Photo: village de Zambie © Wiebke Wiesigel

Alors que la Zambie vient d’élire son nouveau président sur fond de scandales et de corruption, les chefs de village – souvent des femmes – s’emploient à résoudre les conflits. Wiebke Wiesigel, doctorante en ethnologie à l’Université de Neuchâtel, passe six mois parmi eux pour comprendre le fonctionnement de cette justice traditionnelle

Jeudi 12 août, les Zambiens se sont rendus aux urnes pour élire leur nouveau président, dans une atmosphère particulièrement tendue et de plus en plus répressive, sur fond de scandales dans l’utilisation des fonds publics et de corruption. Dans ce contexte, Wiebke Wiesigel, jeune doctorante en ethnologie à l’Université de Neuchâtel, s’est installée pendant six mois dans un village de la province de Lusaka pour écrire sa thèse sur le fonctionnement des « tribunaux coutumiers » dans la gestion des conflits. Dans ces institutions non étatiques, ce sont les chefs de village qui s’emploient à résoudre les conflits et à rendre la justice.

Wiebke Wiesiegel © Aurélie Sarrio

L’observation participante pour être au plus près des gens

Mais qu’est-ce qui pousse une jeune femme de 28 ans à s’installer dans un village zambien pour étudier la justice locale ? L’ethnologie emploie une méthodologie de recherche appelée « observation participante », qui consiste en une immersion dans les groupes étudiés pour allier entretiens et observations pratiques. « Je partage la vie quotidienne d’une famille du village dans des conditions modestes, sans eau courante, ni électricité. J’accompagne la mère au marché ou à l’église et je peux ainsi mener de nombreuses conversations informelles», nous indique-t-elle, jointe sur son téléphone portable qu’elle recharge à l’aide d’un petit panneau solaire, ou à l’hôpital du village voisin.

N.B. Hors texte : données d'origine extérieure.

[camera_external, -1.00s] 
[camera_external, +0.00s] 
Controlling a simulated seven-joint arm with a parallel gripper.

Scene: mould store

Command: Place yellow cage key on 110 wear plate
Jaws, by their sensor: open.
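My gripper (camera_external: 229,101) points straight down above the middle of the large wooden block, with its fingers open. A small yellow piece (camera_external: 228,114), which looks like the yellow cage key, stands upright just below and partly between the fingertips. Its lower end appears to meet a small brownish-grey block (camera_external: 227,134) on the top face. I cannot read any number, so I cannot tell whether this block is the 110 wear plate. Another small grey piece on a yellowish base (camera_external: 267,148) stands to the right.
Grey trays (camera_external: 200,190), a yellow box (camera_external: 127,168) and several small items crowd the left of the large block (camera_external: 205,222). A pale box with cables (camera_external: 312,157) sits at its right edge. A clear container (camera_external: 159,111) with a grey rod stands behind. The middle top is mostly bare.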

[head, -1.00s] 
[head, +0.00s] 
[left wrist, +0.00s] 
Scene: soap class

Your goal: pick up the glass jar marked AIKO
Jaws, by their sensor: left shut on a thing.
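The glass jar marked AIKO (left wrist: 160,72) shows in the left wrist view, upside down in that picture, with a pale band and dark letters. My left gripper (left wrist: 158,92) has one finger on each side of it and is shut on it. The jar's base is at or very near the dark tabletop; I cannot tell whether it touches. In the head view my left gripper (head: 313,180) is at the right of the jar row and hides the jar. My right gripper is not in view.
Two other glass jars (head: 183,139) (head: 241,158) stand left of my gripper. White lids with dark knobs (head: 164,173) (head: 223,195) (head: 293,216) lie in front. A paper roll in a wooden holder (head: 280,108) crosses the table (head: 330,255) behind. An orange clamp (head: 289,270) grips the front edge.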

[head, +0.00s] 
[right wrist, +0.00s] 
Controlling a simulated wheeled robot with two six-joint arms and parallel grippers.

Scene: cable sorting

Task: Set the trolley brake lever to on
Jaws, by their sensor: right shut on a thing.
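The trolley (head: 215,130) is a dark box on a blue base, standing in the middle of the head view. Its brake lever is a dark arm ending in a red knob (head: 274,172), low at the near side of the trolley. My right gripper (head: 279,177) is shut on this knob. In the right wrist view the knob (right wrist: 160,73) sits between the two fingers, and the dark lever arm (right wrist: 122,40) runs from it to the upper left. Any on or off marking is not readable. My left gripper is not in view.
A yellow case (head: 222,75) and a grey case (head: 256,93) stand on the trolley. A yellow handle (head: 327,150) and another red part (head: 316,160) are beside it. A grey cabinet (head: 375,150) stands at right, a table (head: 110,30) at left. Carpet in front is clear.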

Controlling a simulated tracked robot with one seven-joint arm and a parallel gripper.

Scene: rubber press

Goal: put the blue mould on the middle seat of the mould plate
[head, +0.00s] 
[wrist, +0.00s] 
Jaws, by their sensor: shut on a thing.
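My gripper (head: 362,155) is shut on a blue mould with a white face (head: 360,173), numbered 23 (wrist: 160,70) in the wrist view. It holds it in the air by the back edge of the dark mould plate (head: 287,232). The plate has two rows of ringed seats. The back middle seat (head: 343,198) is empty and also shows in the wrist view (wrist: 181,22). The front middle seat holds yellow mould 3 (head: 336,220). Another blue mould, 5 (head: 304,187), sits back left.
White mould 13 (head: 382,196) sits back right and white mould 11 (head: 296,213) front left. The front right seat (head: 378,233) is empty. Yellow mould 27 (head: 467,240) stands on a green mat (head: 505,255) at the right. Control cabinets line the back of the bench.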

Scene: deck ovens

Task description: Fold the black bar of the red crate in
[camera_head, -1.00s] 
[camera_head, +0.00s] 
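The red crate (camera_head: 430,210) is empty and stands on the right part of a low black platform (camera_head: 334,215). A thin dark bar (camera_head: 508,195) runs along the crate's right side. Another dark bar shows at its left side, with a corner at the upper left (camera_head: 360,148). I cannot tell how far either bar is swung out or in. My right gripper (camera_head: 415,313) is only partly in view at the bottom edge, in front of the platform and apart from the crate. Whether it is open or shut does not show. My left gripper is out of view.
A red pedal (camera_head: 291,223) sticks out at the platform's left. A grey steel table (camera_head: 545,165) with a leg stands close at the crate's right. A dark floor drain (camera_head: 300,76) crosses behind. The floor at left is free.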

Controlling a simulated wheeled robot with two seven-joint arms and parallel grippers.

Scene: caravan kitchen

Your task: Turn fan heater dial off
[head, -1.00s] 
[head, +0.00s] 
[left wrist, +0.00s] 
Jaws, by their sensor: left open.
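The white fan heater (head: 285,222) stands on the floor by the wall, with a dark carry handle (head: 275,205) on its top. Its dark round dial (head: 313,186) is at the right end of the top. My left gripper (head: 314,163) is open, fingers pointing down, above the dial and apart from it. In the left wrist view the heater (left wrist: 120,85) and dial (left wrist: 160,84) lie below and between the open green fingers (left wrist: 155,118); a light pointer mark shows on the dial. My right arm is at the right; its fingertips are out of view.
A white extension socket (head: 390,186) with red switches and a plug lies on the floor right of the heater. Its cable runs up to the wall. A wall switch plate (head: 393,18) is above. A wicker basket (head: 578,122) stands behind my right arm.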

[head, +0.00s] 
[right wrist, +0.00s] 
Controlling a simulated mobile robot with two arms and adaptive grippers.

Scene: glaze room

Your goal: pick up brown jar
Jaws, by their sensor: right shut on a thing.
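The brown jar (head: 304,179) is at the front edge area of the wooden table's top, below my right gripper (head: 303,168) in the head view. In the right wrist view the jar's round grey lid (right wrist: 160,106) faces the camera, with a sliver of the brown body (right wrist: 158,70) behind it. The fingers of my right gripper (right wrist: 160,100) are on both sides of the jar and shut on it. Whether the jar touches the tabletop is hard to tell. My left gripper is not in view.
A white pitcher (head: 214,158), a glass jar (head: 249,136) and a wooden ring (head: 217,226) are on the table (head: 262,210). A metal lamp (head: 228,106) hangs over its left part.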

Ce qui intéresse la jeune ethnologue, c’est qu’il y a eu très peu de recherches sur ces institutions coutumières, alors que ce sont de loin les plus sollicitées par les Zambiens. En revanche, on a beaucoup étudié les institutions étatiques pour mener des projets de développement financés par les bailleurs de fonds. Elle ajoute que pendant longtemps l’anthropologie s’est intéressée aux marginalisés, elle a voulu donner une voix à ceux qui n’en avaient pas, mais cette perspective est quelque peu dépassée, aujourd’hui on s’intéresse davantage aux personnes dans des positions de pouvoir.

Succession matrilinéaire

Dans la région étudiée par Wiebke Wiesigel, les chefs de village sont principalement des femmes. Il s’agit d’une position transmise de génération en génération au sein d’une même famille.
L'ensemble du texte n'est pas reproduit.